Mais au sortir de « Dusty Men », la période s’avère difficile : « la quarantaine, les remous sentimentaux, le tourbillon de la vie comme le chantait Jeanne Moreau. Je me sentais coincé avec un tube, on m’en demandait un ou deux autres pareils… Et puis j’écris ce morceau, ‘L’Eclaircie’. La lumière revient sur ma vie personnelle, je me suis sorti du marasme artistique dans lequel je m’étais embourbé, et j’ai pu affronter l’actualité des derniers mois… Ce titre, ‘L’Eclaircie’, s’imposait. »

Pour la réalisation, Saule fait appel à Mark Plati, qui a travaillé avec David Bowie, Alain Bashung, les Rita Mitsouko ou encore The Cure. Ce qui lui permet d’exprimer d’autant plus ses influences anglo-saxonnes (Arcade Fire, Bon Iver, Fleet Foxes) et de manipuler davantage une pop épique. Tout en s’assumant comme chanteur – sur les bons conseils de Winston, lui l’encourageait à laisser s’exprimer sa voix. L’Eclaircie ne manque pas de classiques immédiats. En ouverture, la pop up-tempo fédératrice de « Comme », véritable hymne à l’indépendance artistique : « un jour, j’en ai eu marre qu’on me dise que ça serait bien que je fasse comme untel ou untel… J’ai décidé de faire comme j’en avais envie ! » On apprécie aussi l’énergie contagieuse de « Respire (Breathe »), la mélancolie en clair-obscur de l’autofictionnel « Delove Song », les envolées pop-rock de « Quand les hommes pleurent », écrit par Saule après avoir croisé un homme en larmes dans le métro. Sans oublier le folk à ressort de « Et pourtant je marche », la ritournelle dynamique de « On Part », l’alliance des chœurs et d’une électrique ludique sur « La femme fantôme », ou enfin la ballade hautement émotionnelle de « Nulle part chez moi », hommage vibrant au courage des migrants.
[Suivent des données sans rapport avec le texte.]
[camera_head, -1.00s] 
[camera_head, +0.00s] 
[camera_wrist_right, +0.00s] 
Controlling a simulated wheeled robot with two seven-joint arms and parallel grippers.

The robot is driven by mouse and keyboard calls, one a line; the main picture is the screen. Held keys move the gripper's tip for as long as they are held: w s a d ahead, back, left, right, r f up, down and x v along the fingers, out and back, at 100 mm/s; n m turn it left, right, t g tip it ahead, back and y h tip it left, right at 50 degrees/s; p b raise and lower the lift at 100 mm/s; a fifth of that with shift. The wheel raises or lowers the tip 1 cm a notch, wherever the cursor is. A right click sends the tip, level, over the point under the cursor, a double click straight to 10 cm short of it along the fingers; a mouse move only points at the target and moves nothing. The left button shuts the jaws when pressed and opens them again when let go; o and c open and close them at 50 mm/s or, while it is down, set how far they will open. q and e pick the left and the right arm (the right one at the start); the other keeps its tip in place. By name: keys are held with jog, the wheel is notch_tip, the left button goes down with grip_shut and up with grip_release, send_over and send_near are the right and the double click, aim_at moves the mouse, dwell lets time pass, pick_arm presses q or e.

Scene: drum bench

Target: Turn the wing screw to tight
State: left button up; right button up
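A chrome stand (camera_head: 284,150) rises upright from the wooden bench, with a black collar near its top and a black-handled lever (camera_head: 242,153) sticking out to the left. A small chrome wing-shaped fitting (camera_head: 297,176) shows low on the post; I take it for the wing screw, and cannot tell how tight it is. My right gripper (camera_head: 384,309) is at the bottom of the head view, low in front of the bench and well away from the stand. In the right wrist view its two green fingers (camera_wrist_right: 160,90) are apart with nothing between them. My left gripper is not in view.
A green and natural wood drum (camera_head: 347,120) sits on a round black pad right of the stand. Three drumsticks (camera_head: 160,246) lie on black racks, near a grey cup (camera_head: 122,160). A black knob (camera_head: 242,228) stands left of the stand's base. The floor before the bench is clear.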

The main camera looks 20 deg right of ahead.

Et parce que la période est propice à la renaissance, Saule exerce aussi son métier de comédien. A l’automne 2016, il tient un premier grand rôle dans un long-métrage de Samuel Tilman, Une part d’ombre, où il partage l’affiche avec Natacha Régnier. Nouvelle preuve de ses « relations prémonitoires entre le son et l’image » et du talent multi-facettes d’un artiste qu’on a hâte de (re)découvrir, au fil des années à venir.